**Data excerpt:**
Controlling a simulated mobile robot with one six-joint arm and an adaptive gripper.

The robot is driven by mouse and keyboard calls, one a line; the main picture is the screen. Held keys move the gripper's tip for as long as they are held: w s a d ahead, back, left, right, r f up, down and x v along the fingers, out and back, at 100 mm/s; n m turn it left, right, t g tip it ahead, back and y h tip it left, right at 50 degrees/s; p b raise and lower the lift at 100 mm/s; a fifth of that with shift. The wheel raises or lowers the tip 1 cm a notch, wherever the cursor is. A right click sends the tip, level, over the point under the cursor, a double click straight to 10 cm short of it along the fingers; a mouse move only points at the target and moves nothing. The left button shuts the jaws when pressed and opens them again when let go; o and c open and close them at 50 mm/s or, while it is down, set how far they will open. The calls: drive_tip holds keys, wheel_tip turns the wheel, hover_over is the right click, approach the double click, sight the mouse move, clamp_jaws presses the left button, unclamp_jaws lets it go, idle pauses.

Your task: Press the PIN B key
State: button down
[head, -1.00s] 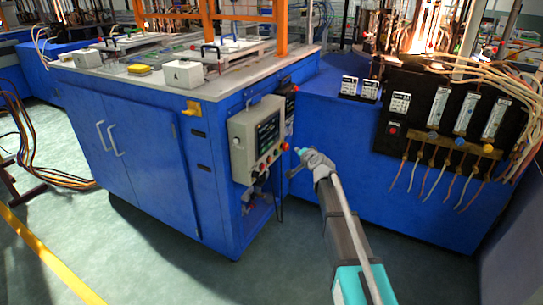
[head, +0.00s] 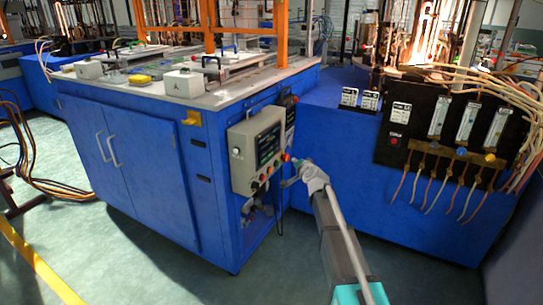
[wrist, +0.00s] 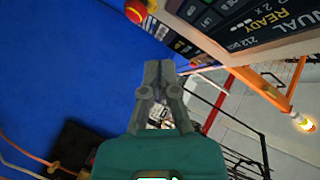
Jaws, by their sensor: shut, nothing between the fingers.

**Goal:** Copy the whole listing above word for word but do not carry over the pictures.

**Output of the task:**
Controlling a simulated mobile robot with one six-joint arm and an adaptive gripper.

The robot is driven by mouse and keyboard calls, one a line; the main picture is the screen. Held keys move the gripper's tip for as long as they are held: w s a d ahead, back, left, right, r f up, down and x v along the fingers, out and back, at 100 mm/s; n m turn it left, right, t g tip it ahead, back and y h tip it left, right at 50 degrees/s; p b raise and lower the lift at 100 mm/s; a fifth of that with shift. The wheel raises or lowers the tip 1 cm a notch, wherever the cursor is. A right click sends the tip, level, over the point under the cursor, a double click straight to 10 cm short of it along the fingers; a mouse move only points at the target and moves nothing. The left button shuts the jaws when pressed and opens them again when let go; o and c open and close them at 50 mm/s or, while it is down, set how far they will open. The calls: drive_tip holds keys, wheel_tip turns the wheel, hover_over is the right click, approach the double click, sight the mouse move, clamp_jaws presses the left button, unclamp_jaws lets it go, idle pauses.

Your task: Press the PIN B key
State: button down
[head, -1.00s] 
[head, +0.00s] 
[wrist, +0.00s] 
Jaws, by their sensor: shut, nothing between the fingers.

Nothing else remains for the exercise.